La estabilidad ha conquistado mi vida, que se ha convertido
en una línea recta, sin altibajos. Llegó sigilosa, lentamente, pero tropezó y
golpeó bien fuerte mi puerta. Pasó y hoy sigue aquí, sentada junto a mí.
No sé cómo enmarcar este momento, no podría etiquetarlo.
Puede que sea el mejor de mi vida, quizás el más tranquilo, que a veces peca de
aburrido, para volver arrasar de golpe con todo y luego recolocarlo, poco a
poco.
No hay soledad incómoda, no hay compañía hueca. Me he
detenido a sentarme cara a cara conmigo, he discutido, he odiado mi reflejo,
mis complejos, mi narcisismo. Me he cansado de ver el mismo panorama, he roto
con todo, desterrando mis raíces, pero manteniéndome en suelo firme. Dando mil
vueltas para olvidar de dónde venía y no visualizar claramente dónde me
encontraba. Cierro los ojos. Los abro. Ya no soy cómo era, pero sigo siendo. No
estoy donde me solía encontrar, estoy en algún sitio mucho mejor.

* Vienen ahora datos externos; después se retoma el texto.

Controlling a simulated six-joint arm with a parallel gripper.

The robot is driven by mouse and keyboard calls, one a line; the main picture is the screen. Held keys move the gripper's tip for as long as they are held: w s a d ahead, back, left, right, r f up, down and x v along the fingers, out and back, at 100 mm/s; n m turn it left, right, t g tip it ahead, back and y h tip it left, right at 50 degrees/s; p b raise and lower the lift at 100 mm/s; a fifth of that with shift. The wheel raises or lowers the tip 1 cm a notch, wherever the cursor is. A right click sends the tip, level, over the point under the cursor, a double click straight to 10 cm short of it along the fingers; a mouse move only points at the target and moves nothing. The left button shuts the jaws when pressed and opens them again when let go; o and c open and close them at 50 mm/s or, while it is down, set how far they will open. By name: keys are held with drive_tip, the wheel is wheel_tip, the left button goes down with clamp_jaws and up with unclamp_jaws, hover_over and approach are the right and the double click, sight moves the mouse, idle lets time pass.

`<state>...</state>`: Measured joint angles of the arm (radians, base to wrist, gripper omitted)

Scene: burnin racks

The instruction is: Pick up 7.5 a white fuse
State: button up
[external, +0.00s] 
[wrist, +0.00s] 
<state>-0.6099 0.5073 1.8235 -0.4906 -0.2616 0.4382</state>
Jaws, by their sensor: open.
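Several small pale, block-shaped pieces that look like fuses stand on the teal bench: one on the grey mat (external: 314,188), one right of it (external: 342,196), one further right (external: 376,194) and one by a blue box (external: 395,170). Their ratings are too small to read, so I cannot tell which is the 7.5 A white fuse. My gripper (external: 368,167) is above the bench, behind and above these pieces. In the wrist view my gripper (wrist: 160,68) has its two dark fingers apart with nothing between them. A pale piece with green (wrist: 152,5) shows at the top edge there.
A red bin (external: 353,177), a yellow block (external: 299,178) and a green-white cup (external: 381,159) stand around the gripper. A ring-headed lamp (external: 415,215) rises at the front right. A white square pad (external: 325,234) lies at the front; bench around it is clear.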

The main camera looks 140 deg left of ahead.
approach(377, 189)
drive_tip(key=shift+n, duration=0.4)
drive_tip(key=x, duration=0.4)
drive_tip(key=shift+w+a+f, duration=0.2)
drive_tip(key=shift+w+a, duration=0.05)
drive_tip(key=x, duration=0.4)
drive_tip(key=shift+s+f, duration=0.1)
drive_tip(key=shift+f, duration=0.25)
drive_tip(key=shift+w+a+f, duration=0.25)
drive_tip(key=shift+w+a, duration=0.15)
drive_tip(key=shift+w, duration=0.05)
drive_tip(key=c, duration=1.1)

Nos mantenemos dependientes creyendo encontrar así nuestro
rincón perfecto, para luego darnos cuenta que estamos solos con nosotros
mismos, y no hay mayor fuerza que la de auto movilizarnos. No hay mayor odio
que el nuestro hacia nosotros, no hay mayor crueldad que la nuestra.
Hoy me sigo lamiendo las heridas que me he causado yo misma.
Pero he aprendido a no martirizarme por aquellos actos que no dependen
únicamente de mi misma. Dicen que hay cosas que no tienen solución, pero creo
que sí, que la mayor solución es la de la asimilación y aceptación, la cual suelen
denominar ‘derrota’, pero que a mí me ha supuesto una gran victoria.
Por poco me vencen los no-sentimientos ajenos, pero han
ganado los sentimientos personales.
Sigo creyendo en el amor verdadero, el amor propio.